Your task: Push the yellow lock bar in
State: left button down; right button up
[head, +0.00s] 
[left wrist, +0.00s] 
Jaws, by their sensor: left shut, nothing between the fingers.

§ Problem to solve: Where a line holds the string "left", copy that line.

§ Answer to the task:
State: left button down; right button up
[left wrist, +0.00s] 
Jaws, by their sensor: left shut, nothing between the fingers.

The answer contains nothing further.